The NFFO reports that there are deep concerns within the fishing industry that an impasse between the European member states and EU Parliament over technical conservation rules will place fishermen in the impossible position of having to abide by conflicting sets of rules – one requiring some fish to be discarded while another rule demands that it be landed.
As the NFFO points out, this is potentially important for the UK as constraints on Parliamentary time could mean that EU technical conservation rules retained from the CFP could remain in force in the UK for some time after March 2019.
The Commission has proposed the replacement of the old technical rules (EC 850/98) with a framework that provides for member states to develop their own technical rules through regional policies, such as North Sea or Western Waters, with baselines round about the present levels as a baseline safeguard.
‘Apart from being an example of the discredited top-down prescriptive approach to fisheries legislation, regulation 850/98 had once central flaw which made change absolutely necessary.
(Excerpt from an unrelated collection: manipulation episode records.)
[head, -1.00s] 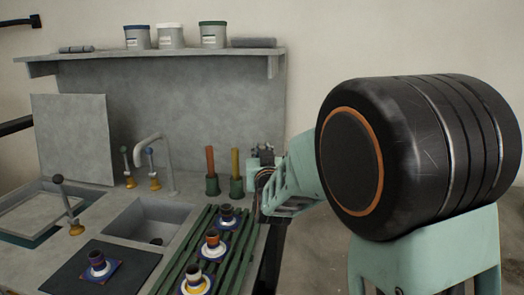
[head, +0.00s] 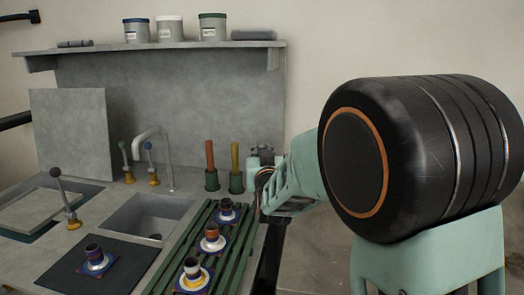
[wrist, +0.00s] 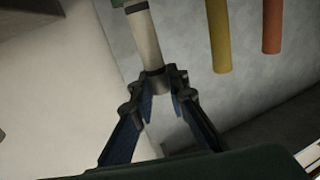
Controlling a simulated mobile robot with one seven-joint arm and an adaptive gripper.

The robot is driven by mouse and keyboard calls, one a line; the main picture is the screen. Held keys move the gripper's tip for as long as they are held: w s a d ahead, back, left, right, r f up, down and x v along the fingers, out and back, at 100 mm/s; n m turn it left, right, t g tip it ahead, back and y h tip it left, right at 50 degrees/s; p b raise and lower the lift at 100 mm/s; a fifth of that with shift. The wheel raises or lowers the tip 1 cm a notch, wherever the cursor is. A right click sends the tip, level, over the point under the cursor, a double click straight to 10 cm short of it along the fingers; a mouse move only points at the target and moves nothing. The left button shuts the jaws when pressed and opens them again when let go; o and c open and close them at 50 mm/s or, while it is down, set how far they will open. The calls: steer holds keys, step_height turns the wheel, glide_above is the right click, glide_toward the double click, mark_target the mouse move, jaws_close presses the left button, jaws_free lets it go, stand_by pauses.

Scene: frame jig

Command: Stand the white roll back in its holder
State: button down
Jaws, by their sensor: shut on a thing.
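In the wrist view the white roll (wrist: 147,45) runs up from between the fingertips of my gripper (wrist: 157,84), which is shut on its near end. A dark band crosses the roll near the top edge, with a bit of green beyond it. Its far end is cut off, so I cannot tell whether it touches a holder. In the head view my gripper (head: 262,160) is just right of the yellow roll (head: 235,157), and I cannot make out the white roll there. The yellow and orange (head: 210,155) rolls stand upright in green holders (head: 236,183).
A green slatted rack (head: 218,257) in front carries several small cups on saucers. A sink (head: 150,216) with a tap (head: 160,140) lies to the left. A shelf (head: 170,46) with tubs runs along the wall above. The wall to the right of my gripper is bare.

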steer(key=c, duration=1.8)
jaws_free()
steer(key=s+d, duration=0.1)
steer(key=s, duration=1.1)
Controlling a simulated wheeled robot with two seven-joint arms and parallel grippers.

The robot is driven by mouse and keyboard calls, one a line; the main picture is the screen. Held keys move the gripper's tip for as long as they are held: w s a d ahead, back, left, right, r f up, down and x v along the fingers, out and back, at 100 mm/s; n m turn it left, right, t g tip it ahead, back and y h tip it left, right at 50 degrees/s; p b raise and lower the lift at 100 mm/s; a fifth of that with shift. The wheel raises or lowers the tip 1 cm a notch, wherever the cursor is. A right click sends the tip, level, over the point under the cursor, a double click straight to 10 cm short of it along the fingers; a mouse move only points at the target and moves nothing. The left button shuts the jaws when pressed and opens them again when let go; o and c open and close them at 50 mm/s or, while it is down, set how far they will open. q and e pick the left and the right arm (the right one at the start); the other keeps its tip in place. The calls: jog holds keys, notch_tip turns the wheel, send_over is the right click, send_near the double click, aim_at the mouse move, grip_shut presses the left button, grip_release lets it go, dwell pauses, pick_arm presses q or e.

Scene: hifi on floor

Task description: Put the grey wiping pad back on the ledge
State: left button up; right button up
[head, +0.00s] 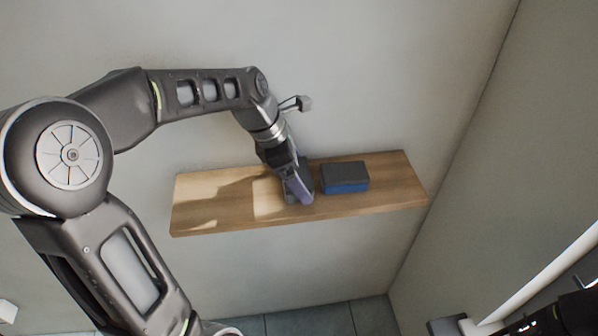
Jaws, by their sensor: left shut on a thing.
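The wooden ledge (222,211) is fixed to the wall in the middle of the head view. My left gripper (299,186) reaches down over the middle of the ledge and is shut on the grey wiping pad (306,184). The pad is mostly hidden by the fingers, and I cannot tell whether it touches the ledge top. My right gripper does not show clearly; only dark parts that may be of my right arm are in the lower right corner.
A blue block with a dark grey top (345,177) lies on the ledge just right of my left gripper, with little room between. The left part of the ledge is clear, and so is its right end. A side wall (480,170) stands close to the right end.

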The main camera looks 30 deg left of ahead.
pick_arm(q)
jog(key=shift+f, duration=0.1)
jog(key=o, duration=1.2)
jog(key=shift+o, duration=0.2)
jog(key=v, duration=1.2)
Catch composition rules made it obligatory for fishermen to discard fish caught outside predefined catch composition percentages, such as the 5% cod requirement.’
‘This approach was and is therefore completely incompatible with the landings obligation, where all quota species must be landed,’ the NFFO said.
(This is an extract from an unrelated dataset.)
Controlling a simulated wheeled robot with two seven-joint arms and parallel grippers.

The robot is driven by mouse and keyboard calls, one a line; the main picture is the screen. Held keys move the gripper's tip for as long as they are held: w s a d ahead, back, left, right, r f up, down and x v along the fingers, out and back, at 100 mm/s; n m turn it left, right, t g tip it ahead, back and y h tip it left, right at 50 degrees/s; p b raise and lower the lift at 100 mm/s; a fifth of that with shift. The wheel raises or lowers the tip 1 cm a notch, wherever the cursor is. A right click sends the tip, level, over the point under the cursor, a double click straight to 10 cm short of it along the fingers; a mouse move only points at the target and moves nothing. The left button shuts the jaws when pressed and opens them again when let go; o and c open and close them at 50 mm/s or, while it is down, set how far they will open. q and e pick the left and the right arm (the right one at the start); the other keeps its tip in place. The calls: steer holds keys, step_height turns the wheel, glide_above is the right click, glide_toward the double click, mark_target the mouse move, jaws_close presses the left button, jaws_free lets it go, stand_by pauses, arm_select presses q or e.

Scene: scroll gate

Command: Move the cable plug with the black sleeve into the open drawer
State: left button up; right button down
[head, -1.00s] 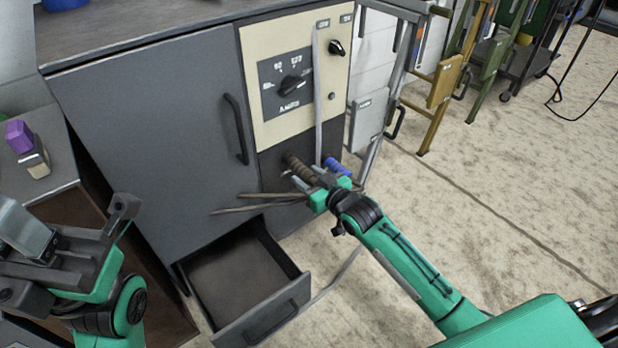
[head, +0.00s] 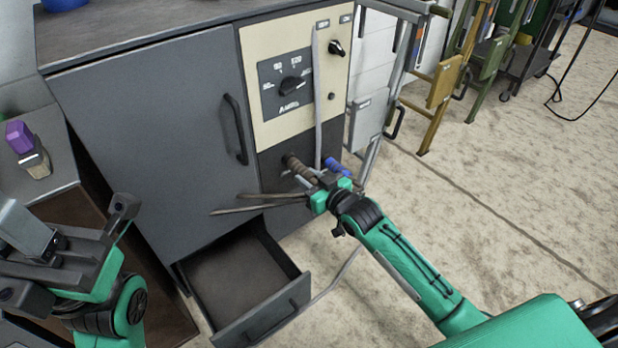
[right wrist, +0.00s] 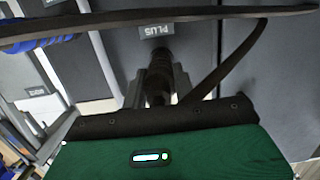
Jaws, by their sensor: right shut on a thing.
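The plug with the dark, blackish sleeve (head: 296,164) sits at the lower panel of the grey cabinet and looks brownish in the head view. In the right wrist view its dark sleeve (right wrist: 158,72) lies between my fingers, under a label reading PLUS. My right gripper (head: 316,182) is shut on this plug; its tip is hidden. A blue plug (head: 337,167) is just right of it and shows at the left of the wrist view (right wrist: 42,44). The open drawer (head: 268,318) is below and to the left, its visible floor empty. My left gripper (head: 88,228) is open and empty at far left.
Dark cables (head: 250,204) run left from the plug area, above the drawer. A pale strap-like cable (head: 318,95) hangs down the control panel (head: 286,88). Metal frames (head: 387,80) stand right of the cabinet.

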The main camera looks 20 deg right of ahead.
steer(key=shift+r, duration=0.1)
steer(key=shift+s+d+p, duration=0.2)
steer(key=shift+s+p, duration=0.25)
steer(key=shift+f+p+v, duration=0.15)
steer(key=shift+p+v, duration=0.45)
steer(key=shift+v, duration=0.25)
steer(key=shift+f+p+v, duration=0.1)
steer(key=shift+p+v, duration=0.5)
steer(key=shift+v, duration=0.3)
‘In going through the co-decision process, the Commission’s proposal was amended by the Council of Ministers to reintroduce some elements of the catch composition rules; and it is this version that is now under consideration by the European Parliament. Some 733 amendments have been proposed by MEPs, most of whom would not be able to tell a cod-end from a tethered sheep.’
It seems increasingly likely that that the European Parliament will follow the Council approach and reintroduce catch composition rules. This would leave the fishing industry facing a continuation of the complex mesh size and catch composition rules and there will be no real change from the current mess.
‘In other words, the vessel’s skipper would be legally obliged to both discard and retain fish caught outside the catch composition percentages,’ the NFFO spokesman commented.
The NFFO presents a couple of solutions, which are either reverting to the Commission’s proposal which had quantitative targets for species but not catch composition rules which are instead applied at fishery rather than at vessel level, or else leaving the question of how to define smaller mesh sizes entirely to the member states at regional level, thus avoiding requiring catch compositions in the European level legislation.
‘Whatever solution is chosen, we are adamant – skippers must not be placed in the situation of having to meet contradictory legal requirements.’